— START —

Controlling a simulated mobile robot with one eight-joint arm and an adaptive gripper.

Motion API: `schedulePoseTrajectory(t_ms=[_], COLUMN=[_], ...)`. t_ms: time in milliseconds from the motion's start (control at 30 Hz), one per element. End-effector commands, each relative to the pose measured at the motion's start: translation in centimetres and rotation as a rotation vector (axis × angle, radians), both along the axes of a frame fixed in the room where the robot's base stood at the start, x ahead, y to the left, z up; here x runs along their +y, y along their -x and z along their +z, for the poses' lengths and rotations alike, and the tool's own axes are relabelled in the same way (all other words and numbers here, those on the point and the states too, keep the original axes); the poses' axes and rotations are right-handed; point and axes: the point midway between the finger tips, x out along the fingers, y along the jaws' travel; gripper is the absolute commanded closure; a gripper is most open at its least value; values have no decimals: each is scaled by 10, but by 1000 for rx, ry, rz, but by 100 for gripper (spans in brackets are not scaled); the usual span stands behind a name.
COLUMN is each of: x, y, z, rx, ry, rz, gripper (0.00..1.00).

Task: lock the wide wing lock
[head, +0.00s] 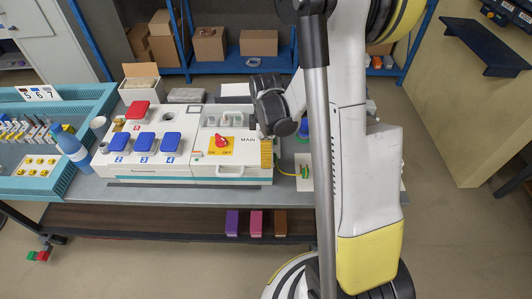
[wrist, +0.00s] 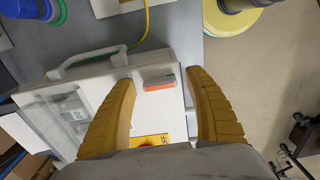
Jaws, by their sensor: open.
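My gripper (head: 266,152) is over the right end of the white MAIN box (head: 208,168). In the wrist view its two yellow fingers (wrist: 162,78) are open and apart, with nothing held between them. A small orange part with a grey top (wrist: 158,86) on the box's white face shows between the fingertips; I cannot tell for sure that it is the wide wing lock. A red knob (head: 221,141) sits on the yellow ON/OFF plate (head: 234,150), left of my gripper. In the wrist view the plate (wrist: 150,139) is partly hidden by my gripper.
Left of the MAIN box are blue socket covers (head: 144,142) and a red one (head: 138,110). A pale handle (wrist: 95,58) and a clear window (wrist: 62,110) are left of my fingers. A blue bottle (head: 73,150) and teal tray (head: 95,92) stand further left.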

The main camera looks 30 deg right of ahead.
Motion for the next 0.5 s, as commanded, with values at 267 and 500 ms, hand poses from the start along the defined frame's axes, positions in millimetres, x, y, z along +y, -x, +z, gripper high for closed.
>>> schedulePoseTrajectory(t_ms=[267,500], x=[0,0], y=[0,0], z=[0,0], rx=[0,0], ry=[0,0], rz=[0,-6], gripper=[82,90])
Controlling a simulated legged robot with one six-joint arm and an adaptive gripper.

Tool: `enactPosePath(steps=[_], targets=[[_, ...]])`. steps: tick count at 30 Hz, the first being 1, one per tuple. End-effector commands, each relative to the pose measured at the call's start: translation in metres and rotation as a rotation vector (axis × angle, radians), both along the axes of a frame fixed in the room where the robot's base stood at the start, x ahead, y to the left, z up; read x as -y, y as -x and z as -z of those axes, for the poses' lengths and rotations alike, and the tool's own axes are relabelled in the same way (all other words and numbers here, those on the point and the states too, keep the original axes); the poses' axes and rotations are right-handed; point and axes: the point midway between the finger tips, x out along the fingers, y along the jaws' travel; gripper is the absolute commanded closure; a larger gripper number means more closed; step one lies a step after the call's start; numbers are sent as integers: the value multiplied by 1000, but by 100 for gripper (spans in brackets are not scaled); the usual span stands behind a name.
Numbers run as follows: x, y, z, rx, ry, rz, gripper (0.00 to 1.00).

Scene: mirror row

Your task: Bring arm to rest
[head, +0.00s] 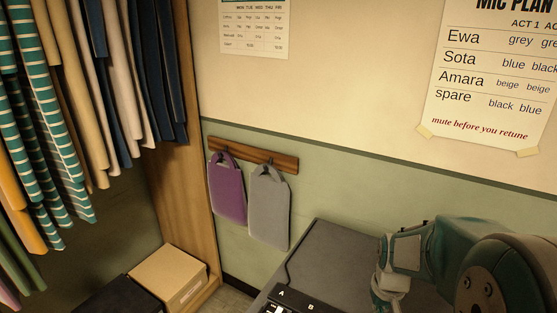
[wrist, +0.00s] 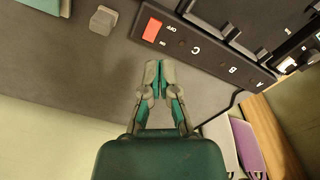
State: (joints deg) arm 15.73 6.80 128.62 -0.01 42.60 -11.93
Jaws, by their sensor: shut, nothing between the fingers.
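My gripper (wrist: 160,78) is shut and empty in the wrist view, its fingertips together above a dark grey tabletop (wrist: 75,60). Its tips are apart from the black unit with the red switch (wrist: 152,30), which lies beyond and to the right. In the head view my arm (head: 440,255) is bent at the lower right, over the grey tabletop (head: 330,245). The fingertips cannot be made out there.
A black unit lettered A and B (head: 283,302) sits at the table's near edge. A small grey block (wrist: 103,20) lies on the tabletop. A purple bag (head: 227,190) and a grey bag (head: 268,210) hang on the wall. Clothes (head: 60,130) hang left, above a cardboard box (head: 170,275).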

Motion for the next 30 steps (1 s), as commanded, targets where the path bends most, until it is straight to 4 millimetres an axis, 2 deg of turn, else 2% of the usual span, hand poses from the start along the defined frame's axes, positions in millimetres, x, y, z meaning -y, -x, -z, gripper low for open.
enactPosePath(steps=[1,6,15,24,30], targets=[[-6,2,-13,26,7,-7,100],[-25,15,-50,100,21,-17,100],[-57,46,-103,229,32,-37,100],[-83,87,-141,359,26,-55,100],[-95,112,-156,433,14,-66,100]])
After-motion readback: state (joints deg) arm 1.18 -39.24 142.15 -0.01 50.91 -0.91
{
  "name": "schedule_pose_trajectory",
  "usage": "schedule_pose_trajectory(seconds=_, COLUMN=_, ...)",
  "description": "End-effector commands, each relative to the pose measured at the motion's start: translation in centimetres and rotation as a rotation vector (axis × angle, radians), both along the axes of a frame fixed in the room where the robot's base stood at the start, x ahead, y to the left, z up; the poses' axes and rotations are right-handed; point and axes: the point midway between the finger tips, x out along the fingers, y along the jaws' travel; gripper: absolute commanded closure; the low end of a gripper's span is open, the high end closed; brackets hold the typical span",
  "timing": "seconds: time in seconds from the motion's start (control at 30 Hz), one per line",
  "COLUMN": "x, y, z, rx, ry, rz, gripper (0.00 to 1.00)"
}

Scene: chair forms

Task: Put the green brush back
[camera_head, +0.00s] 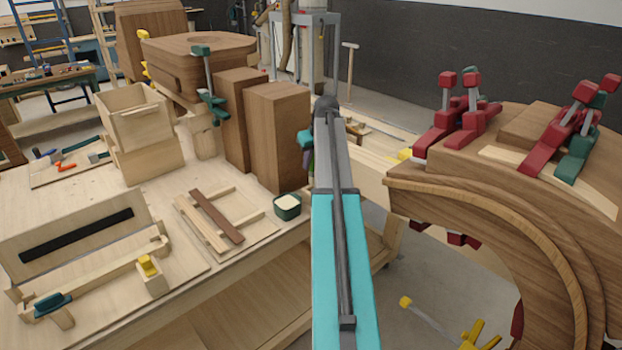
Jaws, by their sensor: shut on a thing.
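My arm runs up the middle of the picture, turquoise near and grey farther off, ending at a dark joint. My gripper's fingers do not show; the arm may hide them. I cannot make out a green brush for certain. A small teal piece (305,139) shows just left of the arm, beside the tall brown block. What it belongs to is hidden. A dark green pot (287,208) with a cream top stands on the pale workbench (262,250), left of the arm.
Tall brown blocks (278,135) stand behind the pot. A small wooden frame (212,222) lies left of it, and an open wooden box (139,120) is farther back. A large curved wooden form (480,215) with red clamps (470,115) fills the right side.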

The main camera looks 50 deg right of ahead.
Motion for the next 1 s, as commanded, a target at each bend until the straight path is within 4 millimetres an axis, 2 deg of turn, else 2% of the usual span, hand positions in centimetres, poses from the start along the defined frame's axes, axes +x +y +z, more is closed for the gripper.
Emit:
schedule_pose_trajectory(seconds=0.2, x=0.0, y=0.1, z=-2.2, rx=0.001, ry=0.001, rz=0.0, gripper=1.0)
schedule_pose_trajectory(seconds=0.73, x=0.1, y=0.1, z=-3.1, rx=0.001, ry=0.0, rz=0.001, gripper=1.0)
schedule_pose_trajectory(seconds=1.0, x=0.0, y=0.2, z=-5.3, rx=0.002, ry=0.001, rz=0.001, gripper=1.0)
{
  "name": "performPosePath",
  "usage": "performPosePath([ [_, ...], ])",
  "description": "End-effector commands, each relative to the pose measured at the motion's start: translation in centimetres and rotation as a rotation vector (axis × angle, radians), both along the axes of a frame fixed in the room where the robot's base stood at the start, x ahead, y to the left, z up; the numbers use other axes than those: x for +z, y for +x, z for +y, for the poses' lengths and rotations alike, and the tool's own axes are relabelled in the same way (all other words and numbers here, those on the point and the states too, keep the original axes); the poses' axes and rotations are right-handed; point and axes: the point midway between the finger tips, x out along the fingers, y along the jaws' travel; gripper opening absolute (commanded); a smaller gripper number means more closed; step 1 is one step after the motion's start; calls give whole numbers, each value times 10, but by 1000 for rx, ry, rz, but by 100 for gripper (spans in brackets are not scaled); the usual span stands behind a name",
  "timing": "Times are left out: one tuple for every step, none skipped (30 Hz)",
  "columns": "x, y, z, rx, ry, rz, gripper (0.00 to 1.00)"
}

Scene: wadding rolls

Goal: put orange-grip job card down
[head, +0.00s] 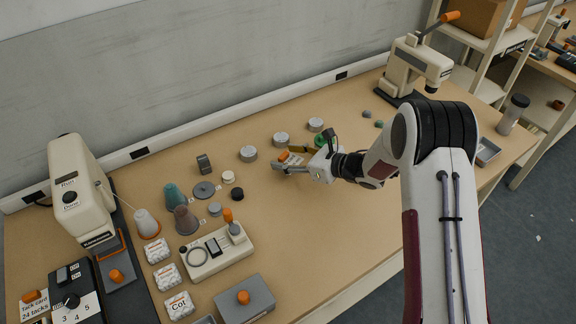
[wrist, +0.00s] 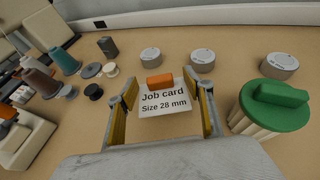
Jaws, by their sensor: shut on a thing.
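The orange-grip job card (wrist: 165,101) is white, reads "Job card Size 28 mm" and has an orange grip (wrist: 159,80) on its far edge. It sits between the two fingers of my gripper (wrist: 165,108), which is shut on it. In the head view my gripper (head: 290,166) is low over the middle of the bench, and the orange grip (head: 283,156) shows at its far side. I cannot tell whether the card touches the bench top.
A green-lidded pot (wrist: 270,108) stands close to the right of my gripper. Three grey round tins (head: 248,154) stand in a row behind. Thread cones (head: 186,220) and a switch box (head: 218,252) are at the left. Bench top (head: 330,225) in front is clear.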

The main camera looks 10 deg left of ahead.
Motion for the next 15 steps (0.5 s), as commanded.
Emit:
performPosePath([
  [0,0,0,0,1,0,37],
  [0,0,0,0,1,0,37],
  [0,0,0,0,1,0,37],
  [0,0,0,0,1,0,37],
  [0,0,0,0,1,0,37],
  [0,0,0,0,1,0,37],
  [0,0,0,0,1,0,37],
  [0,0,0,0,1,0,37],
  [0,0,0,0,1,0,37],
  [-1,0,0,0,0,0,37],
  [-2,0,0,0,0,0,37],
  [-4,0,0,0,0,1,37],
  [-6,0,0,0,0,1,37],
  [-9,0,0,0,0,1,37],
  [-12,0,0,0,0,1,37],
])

— END —

WHAT YOU ARE ASKED TO DO:
Look over the listing above. Pick out and copy every line that includes "Scene".

RESPONSE BELOW:
Scene: mirror row
Scene: chair forms
Scene: wadding rolls

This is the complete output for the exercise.